Then there is the issue of performers’ pay. Kieran is concerned that if there is no regulation a US producer could set up in the UK and pay women 10 times what they’re used to and quickly put the fledgling British outfits out of business. Or, more likely, unprofessional British fly-by-night operators could exploit or abuse inexperienced women.
But before any of those bridges can be crossed there is the small matter of finding the performers. ”Our talent base is used to soft porn. In the UK there is only a handful of decent guys and a few girls who do hardcore,” laments Kieran. ”We have produced some big porn stars, but they have all gone to live in California where they get the red carpet treatment. I’m sure though that some of them would return if there was a proper industry in Britain and they were respected here.”
This is a seductive argument, considering that this is exactly what has recently happened in Britain’s mainstream film industry. But curiously for a country where topless photos of girls as young as 16 are published in the tabloids, there is far more stigma attached to appearing in even softcore in Britain than practically any other country. Whereas in the US ”name” porn actresses make most of their income on the celebrity lapdancing circuit, in the UK, where the lapdancing industry is still in its infancy, the clubs are at pains to play up the wholesomeness of their establishments. Kieran acknowledges that in the early days of UK porn production it will probably be necessary to use a few European women – most likely from the Czech Republic – but she is convinced that it will not be long before Britain produces a local star system.
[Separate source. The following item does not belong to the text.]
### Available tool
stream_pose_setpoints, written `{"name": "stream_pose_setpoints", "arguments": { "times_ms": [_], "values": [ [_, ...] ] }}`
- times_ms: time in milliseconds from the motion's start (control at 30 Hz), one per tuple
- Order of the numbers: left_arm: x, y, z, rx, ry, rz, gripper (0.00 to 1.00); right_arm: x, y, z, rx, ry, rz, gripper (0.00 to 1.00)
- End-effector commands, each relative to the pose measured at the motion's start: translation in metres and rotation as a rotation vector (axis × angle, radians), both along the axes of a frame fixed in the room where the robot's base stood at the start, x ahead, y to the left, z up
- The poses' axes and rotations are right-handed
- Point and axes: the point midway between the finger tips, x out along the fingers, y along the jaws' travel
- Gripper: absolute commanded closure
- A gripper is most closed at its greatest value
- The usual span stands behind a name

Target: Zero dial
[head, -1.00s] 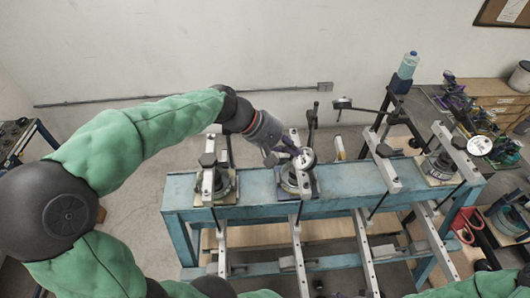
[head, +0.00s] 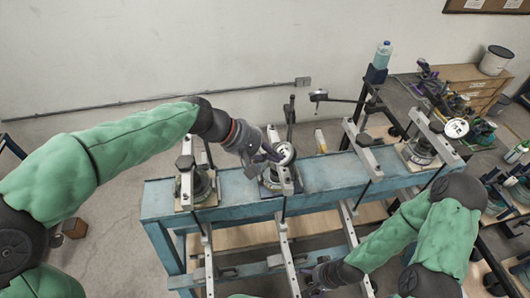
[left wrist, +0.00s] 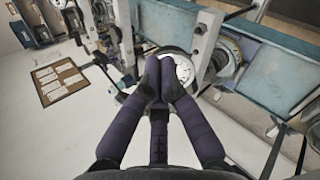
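A white-faced round dial (head: 286,152) sits on the second lever frame of the blue bench, and it also shows in the left wrist view (left wrist: 184,68). My left gripper (head: 272,154) is at the left side of this dial. In the left wrist view its two dark fingers (left wrist: 159,76) come together in front of the dial face, with little or no gap at the tips. Whether they touch the dial or pinch a part of it I cannot tell. My right gripper (head: 318,275) is low in the head view, near the lower rails; its fingers are too small to judge.
The blue bench (head: 330,172) carries several lever frames with upright posts. Another white dial (head: 456,128) is on the right frame. A bottle (head: 383,55) stands behind. A side table with clutter is at the right. Long rails stick out toward me.

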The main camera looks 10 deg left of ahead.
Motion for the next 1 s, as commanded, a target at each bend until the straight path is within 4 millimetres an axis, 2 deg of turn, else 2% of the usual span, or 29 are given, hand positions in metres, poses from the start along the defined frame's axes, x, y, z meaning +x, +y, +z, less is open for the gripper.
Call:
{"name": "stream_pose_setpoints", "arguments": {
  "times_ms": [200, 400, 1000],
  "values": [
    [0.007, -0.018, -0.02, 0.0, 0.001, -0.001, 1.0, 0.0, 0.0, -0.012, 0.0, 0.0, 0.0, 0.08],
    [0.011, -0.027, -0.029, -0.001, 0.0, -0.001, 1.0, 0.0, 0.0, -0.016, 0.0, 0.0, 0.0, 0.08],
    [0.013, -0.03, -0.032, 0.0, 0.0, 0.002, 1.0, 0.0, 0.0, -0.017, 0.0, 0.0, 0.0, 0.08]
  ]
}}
She concedes, however, that it is going to be much harder to find the men: ”Every guy I meet thinks they can do it but when I audition men it is obvious they have no idea. I usually just tell them to drop their pants and masturbate and I can tell within seconds if they have what it takes. And, frankly, most don’t have it.”
An even bigger problem for Kieran is finding directors: ”I am inundated with commercials directors saying they want to direct a porn film, but you really need someone special to create real heat and capture it on screen. So many porn films are utterly tedious because the performers look like they are just going through the motions.”
But before the industry gets started there is the thorny problem of anticipating what sort of porn British people will actually want to watch. ”Up to a point gonzo titles and true amateur footage have always done very well here – all those Ben Dover films in which ‘an ordinary bloke persuades ordinary girls to strip and have sex with him,” notes Kieran. ”But we really don’t know if there is a market for professional-looking British films simply because no one has ever made them. We do know most British people don’t like the silicon Barbies of American porn, but we don’t know if there is a market for high-production value films featuring British girls in local settings.”
One US producer and distributor, who requested anonymity, corroborates the British aversion to Barbies. From LA his company supplies thousands of hardcore titles every month to UK punters by post, but he says there are very few British takers for the chemically and surgically enhanced LA poster girls. Another distributor points out that the Spanish website of Private – a different company from the Sheptonhurst company with the same name – gets 100 000 orders a month for films featuring ”European-looking girls”.
Perhaps unsurprisingly the mail-order business presents a major obstacle to the newly legitimate British industry. There are only 120 licensed sex shops in the UK – Sheptonhurst owns 48 of them – and mail order within the UK is still illegal. This effectively means that while a distributor based in, say, Amsterdam, can legally ship R18-strength material to a Manchester customer, a London-based distributor cannot.
”Part of the problem is that the British public doesn’t even know they can buy the same strength films legally in the UK,” explains Hurlstone, ”and the other part of the problem is that there are too few licensed sex shops. Also, while some of the licensed shops have become much slicker too many are still sleazy.” Hurlstone believes the UK could easily sustain 500 licensed sex shops, a view shared by the BBFC president Andreas Whittam Smith. Hurlstone estimates that ”around 600 000 videos are sold legitimately each year and six million illegally, mostly pirate copies in pubs or under the counter in the unlicensed sex shops”. Porn distributors believe that an increase in the number of sex shops would offer customers a better deal. At the moment distributors sell their videos for around £6 a copy and the shops charge anything between £20 and £60.
Hurlstone says the relaxation in R-18 material is a ”good start”, but the industry and the public is still crying out for better distribution: ”The situation regarding mail order is clearly ridiculous, especially in the light of all the websites but the government doesn’t want to appear to be doing anything in reaction to the internet. When satellite broadcasters start showing hardcore – and that is only a matter of time – we will really see a boom in this country.”
Hardcore: the facts
Porn in the USA The US porn industry is worth an estimated $10-billion each year.
Cable and satellite stations earn $310-million a year from broadcasting porn.
There were 11 000 adult movies made in LA last year compared to 400 Hollywood releases.
The industry bible Adult Video News reviews over 400 movies per month.
Production costs range from $50 000 to $250 000.
A top performer can earn $1 000 per day.
A hit video will sell 10 000 copies.
Americans rent 700 million hardcore videos a year.
There are 70 000 adult pay-per-view websites.
No sex please, we’re British:
Britain’s chattering classes have seen erections, fleetingly, in films such as Derek Jarman’s Sebastiane or Catherine Breillat’s Romance because of a 1954 code added to the Obscene Publications Act to ”allow obscenity” as long as it was in ”the interest of science, literature, art or music”. In other words, the proletariat doesn’t go and see arthouse or subtitled films. In recent years, the content of 18-rated films has been getting stronger to reflect public taste. Intimacy, the latest film from Hampstead darling Hanif Kureishi, which, like Romance, features scenes of fellatio, has just been granted an ”18” certificate for cinemas. As has the controversial French film Baise-Moi, with only one 10-second cut during a rape scene. The blowjobs in Baise-Moi apparently remain.